> _What is being asked_: Return nothing but the lines from the one with "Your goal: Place" through the one with "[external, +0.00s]" in the data below, word for word and without pictures.

> _Source excerpt_:

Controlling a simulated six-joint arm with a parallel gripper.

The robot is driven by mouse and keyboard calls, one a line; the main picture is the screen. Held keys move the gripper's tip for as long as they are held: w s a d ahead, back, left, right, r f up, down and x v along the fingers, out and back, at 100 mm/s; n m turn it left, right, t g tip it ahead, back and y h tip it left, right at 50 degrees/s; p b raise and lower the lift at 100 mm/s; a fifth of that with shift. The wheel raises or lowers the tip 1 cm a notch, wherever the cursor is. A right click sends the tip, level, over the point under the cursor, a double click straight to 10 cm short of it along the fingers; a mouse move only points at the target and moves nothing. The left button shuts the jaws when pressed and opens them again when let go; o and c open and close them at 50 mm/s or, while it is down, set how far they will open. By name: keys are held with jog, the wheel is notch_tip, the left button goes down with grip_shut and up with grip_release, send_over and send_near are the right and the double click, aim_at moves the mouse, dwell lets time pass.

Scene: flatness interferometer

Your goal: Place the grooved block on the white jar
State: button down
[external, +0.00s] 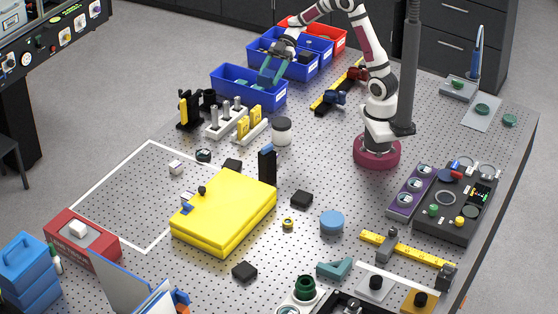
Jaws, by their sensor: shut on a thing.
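The white jar (282,133) stands upright on the perforated table, left of my arm's base, with a dark top. My gripper (272,73) is at the back, above the blue bins, and points down. It is shut on a thing, which I take to be the grooved block. Teal shapes show at the gripper's end, but the block's outline and groove are too small to make out. My gripper is up and to the left of the jar in the picture, and apart from it.
Blue bins (232,95) and a red bin (330,38) line the back edge. A white rack with yellow pieces (243,127) stands just left of the jar. A yellow case (224,215) and a black upright block (267,166) are nearer. A dark post (410,70) rises right of my arm.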

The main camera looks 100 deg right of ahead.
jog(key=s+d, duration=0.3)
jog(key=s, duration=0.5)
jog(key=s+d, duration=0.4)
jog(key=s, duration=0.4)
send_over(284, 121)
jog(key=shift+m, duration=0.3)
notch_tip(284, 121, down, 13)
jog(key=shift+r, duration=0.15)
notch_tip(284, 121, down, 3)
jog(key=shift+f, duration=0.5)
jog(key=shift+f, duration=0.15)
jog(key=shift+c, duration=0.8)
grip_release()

> _Written answer_:
Your goal: Place the grooved block on the white jar
State: button down
[external, +0.00s] 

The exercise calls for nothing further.